‘Radicalisering is een logisch gevolg van hoe wij samenleven’
Bij radicalisering zullen de meeste mensen denken aan mensen die vanuit een bepaalde ideologie terroristische aanslagen plegen. Hoogleraar Radicalisation Studies Tahir Abbas wil mensen er bewust van maken dat radicalisering voortkomt uit hoe wij als mensen samenleven. ‘We moeten het hebben over integratie, gelijkheid en een positief identiteitsgevoel.’
Waar gaat uw oratie op 6 februari over?
‘Ik denk dat radicalisering verkeerd wordt begrepen. Radicalisering is een sociaal probleem. Individuen die radicaliseren zijn lid van een samenleving en worden gevormd door onze maatschappelijke normen. Als je alleen kijkt naar de ideologie van een geradicaliseerd persoon en de kans dat hij overgaat tot geweld, dan mis je veel inzicht. Wil je gewelddadig extremisme voorkomen dan is het belangrijk om ook te weten hoe een persoon zich heeft ontwikkeld en wat hem heeft gevormd, zoals in welke wijk deze persoon woont en wat zijn sociale omgeving is. De context waarin een persoon zich bevindt, is dus van belang.

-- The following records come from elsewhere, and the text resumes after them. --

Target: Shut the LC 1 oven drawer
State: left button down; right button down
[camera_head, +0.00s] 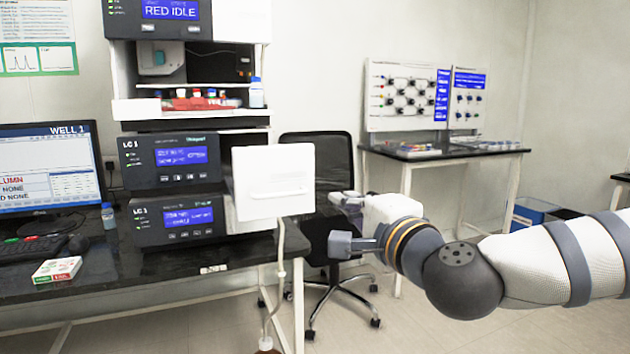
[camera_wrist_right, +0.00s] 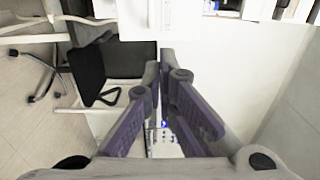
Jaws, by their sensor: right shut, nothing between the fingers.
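The LC 1 oven drawer (camera_head: 274,183) shows in the head view as a square white panel with a handle bar along its lower part. It stands out in front of the right side of the LC 1 stack (camera_head: 172,162). My right gripper (camera_head: 340,198) is just right of the panel, apart from it in the picture, with its arm reaching in from the right. Its shut, empty fingers also show in the right wrist view (camera_wrist_right: 160,62), where a white surface lies at the top. I cannot tell whether they touch it. My left gripper is not in view.
The black bench (camera_head: 110,270) holds a monitor (camera_head: 50,165), a small box (camera_head: 57,270) and a bottle (camera_head: 108,215). A tube hangs below the drawer panel to a brown bottle. A black office chair (camera_head: 315,165) stands behind my right gripper, with a side table (camera_head: 440,158) farther back.

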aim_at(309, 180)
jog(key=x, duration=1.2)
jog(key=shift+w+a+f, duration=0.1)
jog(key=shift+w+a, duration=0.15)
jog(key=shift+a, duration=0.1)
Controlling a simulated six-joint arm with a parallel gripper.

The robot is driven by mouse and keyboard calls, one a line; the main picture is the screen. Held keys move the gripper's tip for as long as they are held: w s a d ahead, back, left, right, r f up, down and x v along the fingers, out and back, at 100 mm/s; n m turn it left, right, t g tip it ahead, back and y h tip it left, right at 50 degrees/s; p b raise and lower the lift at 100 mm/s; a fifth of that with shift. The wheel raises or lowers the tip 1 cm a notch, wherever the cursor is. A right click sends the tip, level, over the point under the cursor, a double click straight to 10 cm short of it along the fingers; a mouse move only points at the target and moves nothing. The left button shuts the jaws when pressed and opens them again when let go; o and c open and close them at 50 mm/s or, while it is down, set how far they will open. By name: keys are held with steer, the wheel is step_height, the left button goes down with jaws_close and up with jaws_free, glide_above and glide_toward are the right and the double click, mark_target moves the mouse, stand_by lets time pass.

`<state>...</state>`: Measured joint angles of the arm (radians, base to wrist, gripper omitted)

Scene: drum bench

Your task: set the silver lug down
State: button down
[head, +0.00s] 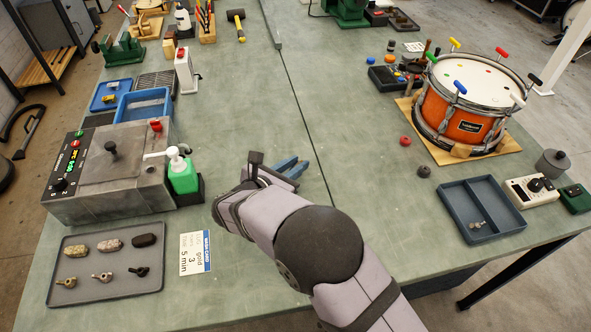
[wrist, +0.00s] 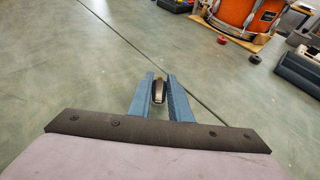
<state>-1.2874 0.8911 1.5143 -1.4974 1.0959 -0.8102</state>
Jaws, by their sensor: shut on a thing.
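My gripper (head: 291,167) reaches over the open green bench top in the middle of the head view. Its two blue fingers, also in the wrist view (wrist: 160,88), are closed on a small rounded metallic lug (wrist: 159,93), the silver lug. The lug looks grey with a dark, brownish shade and sits between the fingertips. In the head view the fingers and arm hide the lug. Only bare bench shows around the fingers. I cannot tell how high the lug is above the bench.
A grey tray (head: 130,290) with lugs and small fittings lies front left, beside a card (head: 195,253). A grey machine (head: 110,170) and green bottle (head: 182,172) stand behind. A two-compartment blue-grey tray (head: 466,240) and an orange drum (head: 465,115) are right.

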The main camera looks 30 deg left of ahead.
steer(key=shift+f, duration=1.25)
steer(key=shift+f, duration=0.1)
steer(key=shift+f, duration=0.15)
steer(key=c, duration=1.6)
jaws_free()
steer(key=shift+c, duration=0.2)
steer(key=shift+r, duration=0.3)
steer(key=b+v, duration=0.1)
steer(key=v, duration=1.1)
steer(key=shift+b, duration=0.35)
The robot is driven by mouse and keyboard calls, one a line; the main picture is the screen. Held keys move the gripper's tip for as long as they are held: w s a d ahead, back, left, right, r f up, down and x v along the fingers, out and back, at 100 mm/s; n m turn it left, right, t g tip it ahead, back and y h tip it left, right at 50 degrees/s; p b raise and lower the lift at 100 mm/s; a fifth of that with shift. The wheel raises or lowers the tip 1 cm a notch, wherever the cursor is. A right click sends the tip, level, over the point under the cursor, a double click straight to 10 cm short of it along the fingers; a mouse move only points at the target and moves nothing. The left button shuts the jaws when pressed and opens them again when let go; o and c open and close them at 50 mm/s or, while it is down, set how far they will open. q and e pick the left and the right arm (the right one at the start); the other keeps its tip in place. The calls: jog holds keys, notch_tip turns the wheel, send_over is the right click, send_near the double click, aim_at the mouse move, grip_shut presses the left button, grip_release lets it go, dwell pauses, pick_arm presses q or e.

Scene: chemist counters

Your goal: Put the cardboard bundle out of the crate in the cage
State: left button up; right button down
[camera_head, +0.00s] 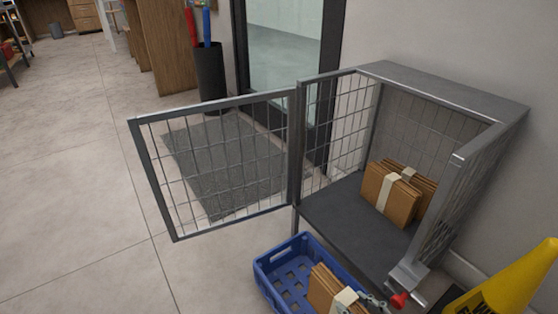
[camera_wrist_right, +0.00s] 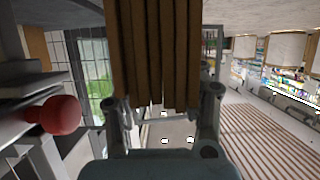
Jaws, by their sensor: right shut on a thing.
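A brown cardboard bundle (camera_head: 324,287) with a pale band shows at the bottom of the head view, at the blue crate (camera_head: 262,272). I cannot tell whether it still touches the crate floor. My right gripper (camera_head: 370,302) is shut on this bundle, and its fingers sit at the bundle's right side. In the right wrist view the bundle's layered edges (camera_wrist_right: 160,50) fill the space between the fingers. The wire cage (camera_head: 447,90) stands behind the crate with its door (camera_head: 215,165) swung open to the left. My left gripper is not in view.
Banded cardboard bundles (camera_head: 390,194) stand inside the cage at its right; its dark floor (camera_head: 335,215) is bare at the left. A red knob (camera_head: 400,300) is beside my right gripper, near the cage's front corner. A yellow sign (camera_head: 515,280) stands at the right.

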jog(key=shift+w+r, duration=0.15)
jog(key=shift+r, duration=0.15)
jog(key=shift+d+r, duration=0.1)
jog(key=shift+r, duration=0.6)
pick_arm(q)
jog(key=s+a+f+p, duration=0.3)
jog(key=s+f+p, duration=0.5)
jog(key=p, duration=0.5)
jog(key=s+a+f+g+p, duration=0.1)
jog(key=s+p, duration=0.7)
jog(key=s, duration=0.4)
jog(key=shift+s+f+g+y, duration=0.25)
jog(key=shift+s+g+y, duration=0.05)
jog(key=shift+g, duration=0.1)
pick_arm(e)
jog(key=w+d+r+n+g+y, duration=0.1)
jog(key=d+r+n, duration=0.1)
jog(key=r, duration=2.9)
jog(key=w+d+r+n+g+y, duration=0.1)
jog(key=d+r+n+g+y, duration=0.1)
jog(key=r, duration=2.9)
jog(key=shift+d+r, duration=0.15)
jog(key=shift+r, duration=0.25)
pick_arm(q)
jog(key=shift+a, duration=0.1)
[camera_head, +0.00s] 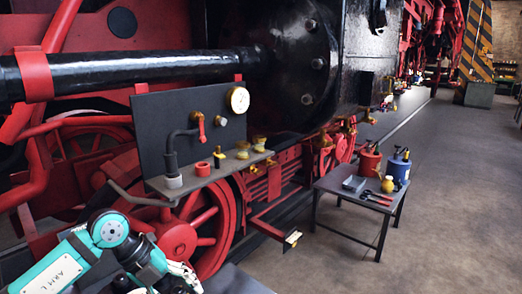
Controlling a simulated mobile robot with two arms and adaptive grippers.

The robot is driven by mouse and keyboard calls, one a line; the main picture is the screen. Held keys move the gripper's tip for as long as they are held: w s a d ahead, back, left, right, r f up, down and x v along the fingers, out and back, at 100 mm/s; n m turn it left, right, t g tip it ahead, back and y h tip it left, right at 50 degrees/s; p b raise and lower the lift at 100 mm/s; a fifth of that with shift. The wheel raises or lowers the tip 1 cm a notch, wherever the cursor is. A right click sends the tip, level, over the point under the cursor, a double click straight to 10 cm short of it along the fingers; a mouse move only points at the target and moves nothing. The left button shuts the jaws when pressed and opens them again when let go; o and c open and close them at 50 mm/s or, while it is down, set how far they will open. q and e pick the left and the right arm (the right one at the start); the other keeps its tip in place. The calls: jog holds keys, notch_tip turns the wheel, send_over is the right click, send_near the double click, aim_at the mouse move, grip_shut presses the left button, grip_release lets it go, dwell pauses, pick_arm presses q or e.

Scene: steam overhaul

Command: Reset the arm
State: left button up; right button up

'Na de aanslagen van 11 september realiseerde ik me dat mensen niet met elkaar praten. Ik dacht: “ik spring in dit gat”.'
Als men het over jihadisme heeft dan spreken ze vaak over de invloed van imams en over ideologie, maar ze hebben het niet over het grotere geheel van waaruit problemen ontstaan. Denk aan integratie, gelijkheid, of over het opbouwen van een positief identiteitsgevoel, waardoor mensen niet het gevoel hebben dat ze moeten kiezen of zij moslim of Nederlander zijn, maar zich met allebei comfortabel voelen.

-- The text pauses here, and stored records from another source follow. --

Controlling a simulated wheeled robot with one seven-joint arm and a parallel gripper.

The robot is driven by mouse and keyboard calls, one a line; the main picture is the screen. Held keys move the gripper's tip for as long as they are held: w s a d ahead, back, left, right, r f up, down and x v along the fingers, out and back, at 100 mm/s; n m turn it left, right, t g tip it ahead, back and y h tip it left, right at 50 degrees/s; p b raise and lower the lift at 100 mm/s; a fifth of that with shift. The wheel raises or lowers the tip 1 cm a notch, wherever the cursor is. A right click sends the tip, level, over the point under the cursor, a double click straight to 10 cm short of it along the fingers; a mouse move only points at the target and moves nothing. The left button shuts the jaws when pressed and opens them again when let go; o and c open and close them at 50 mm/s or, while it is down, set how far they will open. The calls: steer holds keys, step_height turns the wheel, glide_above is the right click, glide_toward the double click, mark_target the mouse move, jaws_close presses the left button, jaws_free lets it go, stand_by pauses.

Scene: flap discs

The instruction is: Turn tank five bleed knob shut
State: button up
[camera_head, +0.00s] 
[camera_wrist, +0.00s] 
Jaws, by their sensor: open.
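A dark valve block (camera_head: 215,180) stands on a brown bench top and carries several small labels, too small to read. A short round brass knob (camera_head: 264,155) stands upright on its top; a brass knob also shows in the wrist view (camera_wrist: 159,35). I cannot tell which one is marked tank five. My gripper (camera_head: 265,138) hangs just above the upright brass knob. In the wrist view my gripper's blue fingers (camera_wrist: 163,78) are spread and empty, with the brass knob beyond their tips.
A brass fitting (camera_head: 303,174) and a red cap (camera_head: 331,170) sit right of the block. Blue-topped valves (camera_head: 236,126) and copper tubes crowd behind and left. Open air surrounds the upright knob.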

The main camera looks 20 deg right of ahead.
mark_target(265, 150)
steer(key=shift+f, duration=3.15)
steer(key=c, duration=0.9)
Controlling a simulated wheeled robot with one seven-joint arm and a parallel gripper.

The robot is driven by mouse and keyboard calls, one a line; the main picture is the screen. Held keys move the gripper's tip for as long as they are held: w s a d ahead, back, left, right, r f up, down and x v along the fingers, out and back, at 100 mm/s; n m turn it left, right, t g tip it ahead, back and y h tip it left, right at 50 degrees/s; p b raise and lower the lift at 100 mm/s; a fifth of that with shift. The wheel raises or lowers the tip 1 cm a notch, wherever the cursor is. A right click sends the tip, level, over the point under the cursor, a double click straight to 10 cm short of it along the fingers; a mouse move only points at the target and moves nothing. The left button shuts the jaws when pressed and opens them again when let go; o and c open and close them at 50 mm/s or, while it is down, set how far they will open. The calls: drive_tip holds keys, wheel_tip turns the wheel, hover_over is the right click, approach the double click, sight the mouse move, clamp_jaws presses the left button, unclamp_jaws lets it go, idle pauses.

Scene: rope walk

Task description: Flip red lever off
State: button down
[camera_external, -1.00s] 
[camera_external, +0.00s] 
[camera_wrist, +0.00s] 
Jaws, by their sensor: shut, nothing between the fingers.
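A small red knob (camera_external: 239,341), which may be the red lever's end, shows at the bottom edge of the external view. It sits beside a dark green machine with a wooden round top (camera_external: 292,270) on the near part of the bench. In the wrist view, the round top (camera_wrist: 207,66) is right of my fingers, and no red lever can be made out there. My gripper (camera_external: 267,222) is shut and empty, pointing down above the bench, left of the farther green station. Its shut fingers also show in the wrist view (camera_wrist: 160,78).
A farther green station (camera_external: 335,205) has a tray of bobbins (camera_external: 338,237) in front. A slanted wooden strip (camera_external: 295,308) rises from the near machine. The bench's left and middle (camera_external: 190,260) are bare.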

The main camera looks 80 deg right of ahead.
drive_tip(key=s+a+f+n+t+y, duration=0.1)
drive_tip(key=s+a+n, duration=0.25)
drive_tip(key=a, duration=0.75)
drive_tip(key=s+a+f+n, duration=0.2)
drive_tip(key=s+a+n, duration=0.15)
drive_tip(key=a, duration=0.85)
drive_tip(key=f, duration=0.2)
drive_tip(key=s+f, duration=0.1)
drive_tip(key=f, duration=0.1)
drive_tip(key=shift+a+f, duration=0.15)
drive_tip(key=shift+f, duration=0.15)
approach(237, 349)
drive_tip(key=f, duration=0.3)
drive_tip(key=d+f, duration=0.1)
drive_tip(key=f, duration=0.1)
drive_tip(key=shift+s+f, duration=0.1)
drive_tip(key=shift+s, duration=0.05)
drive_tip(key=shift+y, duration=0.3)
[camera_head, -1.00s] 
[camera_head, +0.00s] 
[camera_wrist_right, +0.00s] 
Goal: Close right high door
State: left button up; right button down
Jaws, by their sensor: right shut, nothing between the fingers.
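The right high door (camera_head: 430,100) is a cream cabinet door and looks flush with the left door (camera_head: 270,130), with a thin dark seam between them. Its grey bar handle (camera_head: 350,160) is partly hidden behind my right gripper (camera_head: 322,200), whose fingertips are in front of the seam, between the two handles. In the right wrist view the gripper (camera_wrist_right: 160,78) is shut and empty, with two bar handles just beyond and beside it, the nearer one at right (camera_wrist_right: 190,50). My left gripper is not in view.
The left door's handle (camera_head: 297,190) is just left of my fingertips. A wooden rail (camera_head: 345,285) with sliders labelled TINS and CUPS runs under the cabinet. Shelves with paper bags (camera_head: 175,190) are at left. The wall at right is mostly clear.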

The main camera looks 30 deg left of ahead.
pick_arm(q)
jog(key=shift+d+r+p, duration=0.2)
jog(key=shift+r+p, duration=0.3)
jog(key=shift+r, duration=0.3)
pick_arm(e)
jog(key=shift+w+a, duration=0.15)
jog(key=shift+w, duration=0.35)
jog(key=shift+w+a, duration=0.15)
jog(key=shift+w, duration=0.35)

Sociale verdeeldheid en politieke kwesties verhinderen dat mensen elkaar vertrouwen en dezelfde ruimtes delen. Het sentiment, de wrok en woede die zich hierdoor opbouwen bij personen kan soms door derden worden gemanipuleerd, waardoor mensen radicaliseren.’

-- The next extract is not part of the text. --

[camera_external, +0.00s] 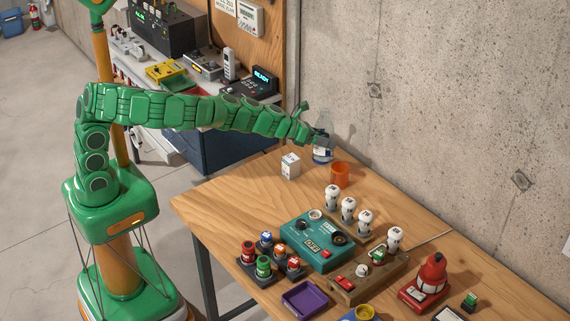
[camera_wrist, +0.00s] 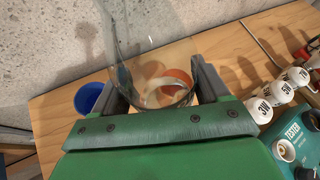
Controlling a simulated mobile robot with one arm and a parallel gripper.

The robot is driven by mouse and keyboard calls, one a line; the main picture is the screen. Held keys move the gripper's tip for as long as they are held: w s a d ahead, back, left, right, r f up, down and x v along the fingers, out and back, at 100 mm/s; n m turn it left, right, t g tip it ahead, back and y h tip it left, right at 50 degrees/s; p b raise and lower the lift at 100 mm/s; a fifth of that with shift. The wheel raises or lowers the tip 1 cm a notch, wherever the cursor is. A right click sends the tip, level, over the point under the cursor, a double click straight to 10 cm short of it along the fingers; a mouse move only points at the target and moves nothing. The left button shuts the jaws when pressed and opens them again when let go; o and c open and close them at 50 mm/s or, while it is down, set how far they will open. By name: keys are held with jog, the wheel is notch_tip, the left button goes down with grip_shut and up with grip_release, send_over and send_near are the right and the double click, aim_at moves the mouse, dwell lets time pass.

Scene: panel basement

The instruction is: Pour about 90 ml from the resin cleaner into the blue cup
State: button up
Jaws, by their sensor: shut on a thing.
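My gripper (camera_external: 317,134) is shut on a clear, see-through bottle (camera_external: 323,152), which looks roughly upright near the far end of the table. I take it for the resin cleaner, but its label is too small to read. In the wrist view the glass (camera_wrist: 150,55) stands between my two fingers (camera_wrist: 162,88). The blue cup (camera_wrist: 88,97) is on the table left of my left finger, apart from the bottle. The liquid level is unclear.
An orange cup (camera_external: 340,175) stands close to the bottle and shows partly through the glass in the wrist view. A white box (camera_external: 290,166) is nearby. White bulbs (camera_external: 348,210) and a teal tester (camera_external: 313,241) stand nearer. The concrete wall (camera_external: 430,90) borders the table.

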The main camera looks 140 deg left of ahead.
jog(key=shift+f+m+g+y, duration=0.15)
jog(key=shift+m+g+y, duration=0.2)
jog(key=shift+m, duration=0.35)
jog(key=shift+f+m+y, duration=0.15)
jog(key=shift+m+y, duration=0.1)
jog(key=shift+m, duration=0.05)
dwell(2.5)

Hoe bent u in dit onderzoeksveld terecht gekomen?
‘Tijdens de aanslagen van 11 september in de Verenigde Staten werkte ik voor de regering in Engeland. Na die aanslagen realiseerde ik me dat mensen niet met elkaar praten. Er waren hiaten op communicatie-, academisch- en beleidsniveau. Ik dacht: “ik spring in dit gat”. Sindsdien spreek ik met ministers, regeringen, de VN en de EU. Ook ga ik naar moskeeën en spreek ik met politie en veiligheidsdiensten. Ik vind het belangrijk om een kritische vriend te zijn naar wie ze hopelijk luisteren. Het zou een verspilling van overheidsgeld zijn als academici alleen maar met elkaar praten.’
‘We hebben gemerkt dat nu de coronapandemie voorbij is, zich ook andere vormen van extremisme voordoen dan voorheen.'
Is het onderzoek naar radicalisering veranderd in de jaren dat u eraan werkt?
‘We hebben gemerkt dat nu de coronapandemie voorbij is, zich ook andere vormen van extremisme voordoen dan voorheen. Er is online extremisme, samenzweringstheorieën, anti-regeringsextremisme en andere ideeën die antidemocratisch zijn en tot geweld kunnen leiden. Het is niet langer alleen de klassieke radicalisering zoals met gewelddadige islamistische aanslagen. Het probleem van radicalisering is minder groot dan we dachten.
Doordat het probleem nu minder groot is, hebben academici meer tijd om na te denken over gebeurtenissen van een paar jaar geleden, voordat de volgende grote problemen komen. En die komen er. Het is een soort cyclus.’